Sales and Marketing Collaboration
The Growth Team Membership™ (GTM) program recently surveyed marketing executives to identify their principal challenges for 2012. The survey found that marketers struggle to (1) cultivate a differentiated value proposition that resonates with clients, and (2) ensure Sales adopts the appropriate messaging and materials.
Survey respondents indicate that understaffing and a lack of strategic alignment across Sales and Marketing’s leadership are the primary causes of Marketing’s struggles. By joining forces with Sales, Marketing can address the strategic alignment issue and tap into additional staff. However, successful collaboration requires taking a closer look at the following three areas:
1. Goal Alignment—Since revitalizing the value proposition requires a substantial commitment in time and resources, it is essential that Marketing and Sales agree on the reason for the revitalization at the outset. To achieve this goal, marketing and sales executives need to build consensus on answers to the following questions:
- Are our assumptions about how we are perceived by our customers accurate?
- Can we quantitatively prove any of our assumptions?
- How does our value proposition differentiate us from the competition?
- Does our current messaging tell the story we want?
- How consistently is our messaging being used?
2. Sales Involvement—No matter how necessary, or how compelling, the redesigned value proposition may be, the sales force may still resist it. Successful marketers understand that sales reps want some measure of control over the way they communicate with their customers and are prone to resenting outside influence. Marketers therefore involve the sales force throughout each stage of the new value proposition’s development (including messaging creation). This inclusion builds cross-functional ownership of the new messaging and limits the likelihood that Sales will reject it later on. Furthermore, it speeds new messaging roll-out, since the sales force will already be familiar with the value proposition and how to tailor its message for various segments.

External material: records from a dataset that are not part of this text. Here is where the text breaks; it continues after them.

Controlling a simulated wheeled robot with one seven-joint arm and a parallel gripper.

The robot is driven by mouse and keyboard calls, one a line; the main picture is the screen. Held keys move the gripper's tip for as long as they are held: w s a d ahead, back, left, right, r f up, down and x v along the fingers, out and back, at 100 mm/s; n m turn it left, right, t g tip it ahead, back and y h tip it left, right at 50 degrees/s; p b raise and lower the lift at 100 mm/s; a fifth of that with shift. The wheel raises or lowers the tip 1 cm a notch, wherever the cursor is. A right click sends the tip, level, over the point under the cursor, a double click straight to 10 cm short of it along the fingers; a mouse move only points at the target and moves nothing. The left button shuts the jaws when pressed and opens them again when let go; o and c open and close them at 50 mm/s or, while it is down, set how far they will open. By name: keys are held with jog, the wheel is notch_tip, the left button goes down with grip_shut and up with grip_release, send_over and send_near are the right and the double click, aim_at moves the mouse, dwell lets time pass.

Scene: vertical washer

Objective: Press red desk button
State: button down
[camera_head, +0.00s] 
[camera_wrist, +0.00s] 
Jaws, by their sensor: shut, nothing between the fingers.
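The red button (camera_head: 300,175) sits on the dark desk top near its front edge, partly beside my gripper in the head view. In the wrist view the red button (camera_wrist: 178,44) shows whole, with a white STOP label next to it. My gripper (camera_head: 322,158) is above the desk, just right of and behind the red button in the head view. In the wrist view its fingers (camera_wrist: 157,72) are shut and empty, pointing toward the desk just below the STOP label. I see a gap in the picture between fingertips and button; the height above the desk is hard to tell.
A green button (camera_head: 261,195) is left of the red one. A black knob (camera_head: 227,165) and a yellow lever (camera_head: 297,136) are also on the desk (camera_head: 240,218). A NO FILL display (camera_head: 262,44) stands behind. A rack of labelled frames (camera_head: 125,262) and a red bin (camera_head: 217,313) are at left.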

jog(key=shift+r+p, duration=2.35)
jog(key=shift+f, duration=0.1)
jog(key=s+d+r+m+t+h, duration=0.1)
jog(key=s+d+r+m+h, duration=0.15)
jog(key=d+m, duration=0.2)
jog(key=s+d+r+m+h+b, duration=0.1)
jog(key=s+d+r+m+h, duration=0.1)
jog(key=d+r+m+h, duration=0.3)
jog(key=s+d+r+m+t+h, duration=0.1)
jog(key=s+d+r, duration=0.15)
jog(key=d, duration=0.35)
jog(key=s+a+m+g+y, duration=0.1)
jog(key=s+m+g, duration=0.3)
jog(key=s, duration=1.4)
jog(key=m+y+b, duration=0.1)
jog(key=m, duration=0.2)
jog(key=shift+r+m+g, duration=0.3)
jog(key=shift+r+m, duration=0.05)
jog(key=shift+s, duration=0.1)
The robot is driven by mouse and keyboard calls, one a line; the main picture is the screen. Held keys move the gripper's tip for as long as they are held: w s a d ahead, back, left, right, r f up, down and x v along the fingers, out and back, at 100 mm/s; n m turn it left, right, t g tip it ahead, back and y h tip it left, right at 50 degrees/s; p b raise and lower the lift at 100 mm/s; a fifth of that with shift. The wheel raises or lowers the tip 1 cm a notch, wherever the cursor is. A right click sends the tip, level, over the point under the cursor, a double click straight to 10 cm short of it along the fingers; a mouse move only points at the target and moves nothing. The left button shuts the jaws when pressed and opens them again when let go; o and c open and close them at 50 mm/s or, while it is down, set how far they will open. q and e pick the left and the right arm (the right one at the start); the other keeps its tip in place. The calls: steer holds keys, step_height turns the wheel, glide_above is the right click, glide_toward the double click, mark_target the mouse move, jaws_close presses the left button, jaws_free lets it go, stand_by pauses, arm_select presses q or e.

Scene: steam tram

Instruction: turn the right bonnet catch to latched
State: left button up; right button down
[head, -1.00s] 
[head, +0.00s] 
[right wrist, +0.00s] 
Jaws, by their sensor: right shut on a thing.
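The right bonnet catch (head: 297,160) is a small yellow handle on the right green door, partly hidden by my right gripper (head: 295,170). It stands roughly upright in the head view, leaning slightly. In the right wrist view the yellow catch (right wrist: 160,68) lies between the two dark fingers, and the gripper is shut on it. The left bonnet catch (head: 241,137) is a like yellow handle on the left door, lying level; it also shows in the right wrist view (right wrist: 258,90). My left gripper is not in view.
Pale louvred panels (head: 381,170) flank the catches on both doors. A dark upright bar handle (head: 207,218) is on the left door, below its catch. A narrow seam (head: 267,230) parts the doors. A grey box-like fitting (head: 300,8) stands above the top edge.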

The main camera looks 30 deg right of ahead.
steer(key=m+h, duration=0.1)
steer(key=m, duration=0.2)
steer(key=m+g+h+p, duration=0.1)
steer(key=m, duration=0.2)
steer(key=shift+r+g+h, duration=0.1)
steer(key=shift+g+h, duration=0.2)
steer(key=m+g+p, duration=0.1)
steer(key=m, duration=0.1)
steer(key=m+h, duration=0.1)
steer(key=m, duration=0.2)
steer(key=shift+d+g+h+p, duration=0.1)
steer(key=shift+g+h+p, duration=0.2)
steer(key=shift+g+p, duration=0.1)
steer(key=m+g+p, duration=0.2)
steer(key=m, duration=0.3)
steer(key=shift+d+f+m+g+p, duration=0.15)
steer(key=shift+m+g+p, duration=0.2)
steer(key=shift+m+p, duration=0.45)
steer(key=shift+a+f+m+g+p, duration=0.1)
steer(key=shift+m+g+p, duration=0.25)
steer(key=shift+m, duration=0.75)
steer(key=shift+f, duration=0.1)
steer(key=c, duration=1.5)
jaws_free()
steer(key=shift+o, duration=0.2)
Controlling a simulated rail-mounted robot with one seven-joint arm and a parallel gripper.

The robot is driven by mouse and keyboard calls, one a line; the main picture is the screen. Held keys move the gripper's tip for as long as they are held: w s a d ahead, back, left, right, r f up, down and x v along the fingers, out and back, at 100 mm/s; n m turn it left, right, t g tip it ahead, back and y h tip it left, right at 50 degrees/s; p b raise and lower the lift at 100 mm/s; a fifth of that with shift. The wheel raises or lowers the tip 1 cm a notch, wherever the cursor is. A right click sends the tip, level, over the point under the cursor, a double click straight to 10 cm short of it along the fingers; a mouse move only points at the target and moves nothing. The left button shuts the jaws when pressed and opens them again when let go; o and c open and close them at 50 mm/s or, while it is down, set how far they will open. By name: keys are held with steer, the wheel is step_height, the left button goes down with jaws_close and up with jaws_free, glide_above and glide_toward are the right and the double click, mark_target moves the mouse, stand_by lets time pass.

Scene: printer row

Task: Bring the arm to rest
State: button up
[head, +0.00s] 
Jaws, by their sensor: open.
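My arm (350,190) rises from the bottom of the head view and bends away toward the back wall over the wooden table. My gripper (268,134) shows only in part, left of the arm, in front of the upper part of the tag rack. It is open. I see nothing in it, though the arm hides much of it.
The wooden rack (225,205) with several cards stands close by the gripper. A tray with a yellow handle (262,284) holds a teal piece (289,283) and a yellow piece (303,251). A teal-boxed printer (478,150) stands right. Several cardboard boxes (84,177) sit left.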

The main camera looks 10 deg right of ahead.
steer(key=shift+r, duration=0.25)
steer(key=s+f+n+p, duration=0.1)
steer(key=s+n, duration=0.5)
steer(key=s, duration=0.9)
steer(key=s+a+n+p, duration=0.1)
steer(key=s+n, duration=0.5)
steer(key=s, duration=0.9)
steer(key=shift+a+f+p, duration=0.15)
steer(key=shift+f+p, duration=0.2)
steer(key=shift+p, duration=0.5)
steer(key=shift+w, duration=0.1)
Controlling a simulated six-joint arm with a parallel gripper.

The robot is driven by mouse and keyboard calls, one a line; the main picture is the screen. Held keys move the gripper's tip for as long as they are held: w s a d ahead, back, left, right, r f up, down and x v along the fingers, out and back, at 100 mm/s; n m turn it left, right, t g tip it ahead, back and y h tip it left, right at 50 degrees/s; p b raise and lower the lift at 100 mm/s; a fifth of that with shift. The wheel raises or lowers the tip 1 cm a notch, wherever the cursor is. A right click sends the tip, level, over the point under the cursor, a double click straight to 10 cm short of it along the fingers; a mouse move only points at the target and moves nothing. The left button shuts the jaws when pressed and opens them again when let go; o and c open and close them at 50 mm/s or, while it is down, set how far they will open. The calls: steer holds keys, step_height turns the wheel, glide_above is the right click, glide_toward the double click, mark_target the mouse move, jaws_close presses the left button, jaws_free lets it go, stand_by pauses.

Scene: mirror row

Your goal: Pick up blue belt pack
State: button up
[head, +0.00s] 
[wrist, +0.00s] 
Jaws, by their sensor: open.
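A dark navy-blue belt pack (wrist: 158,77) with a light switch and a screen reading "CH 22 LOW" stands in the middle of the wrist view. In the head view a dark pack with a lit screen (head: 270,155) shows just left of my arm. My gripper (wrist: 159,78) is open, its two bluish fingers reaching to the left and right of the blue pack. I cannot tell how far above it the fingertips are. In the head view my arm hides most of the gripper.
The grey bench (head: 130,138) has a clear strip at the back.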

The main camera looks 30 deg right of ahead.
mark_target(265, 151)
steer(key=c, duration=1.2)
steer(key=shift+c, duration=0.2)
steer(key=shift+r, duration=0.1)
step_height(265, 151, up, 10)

3. Continuous Engagement—Trust and transparency are crucial to any long-term successful collaboration between Sales and Marketing. One way to maintain this openness is through regularly scheduled meetings between senior management in Sales and Marketing. Growth Team Membership researchers have found that a monthly cadence works best for keeping the conversation flowing, collecting feedback, and addressing collaboration challenges. Monthly meetings also allow marketers to track value proposition adoption and identify opportunities for improvement.
While sales and marketing collaboration is a perennial challenge, some companies have found ways to unite these often-at-odds functions. Take the experience of Kronos, a workforce management software solutions company. For many years, Kronos considered itself a market leader, in spite of its flat product revenue growth. This disconnect stimulated Marketing and Sales to collaboratively revise and differentiate Kronos’ value proposition and messaging. Kronos’ sales and marketing teams followed the practices outlined above—alignment, inclusion, and engagement—to overcome key barriers to collaboration. Successful collaboration has resulted in 92% of the sales force consistently using the messaging. Kronos’ new value proposition has also led to a 36% increase in its earnings before interest, taxes, and amortization (EBITA).
In conclusion, Growth Team Membership survey data suggest that marketers are committed to differentiating their companies through redesigned value propositions. However, Marketing’s efforts are constricted by a lack of coordination and buy-in from Sales. By including Sales in the development process, Marketing can ensure its efforts are adopted and strengthen its relationship with Sales for long-term success.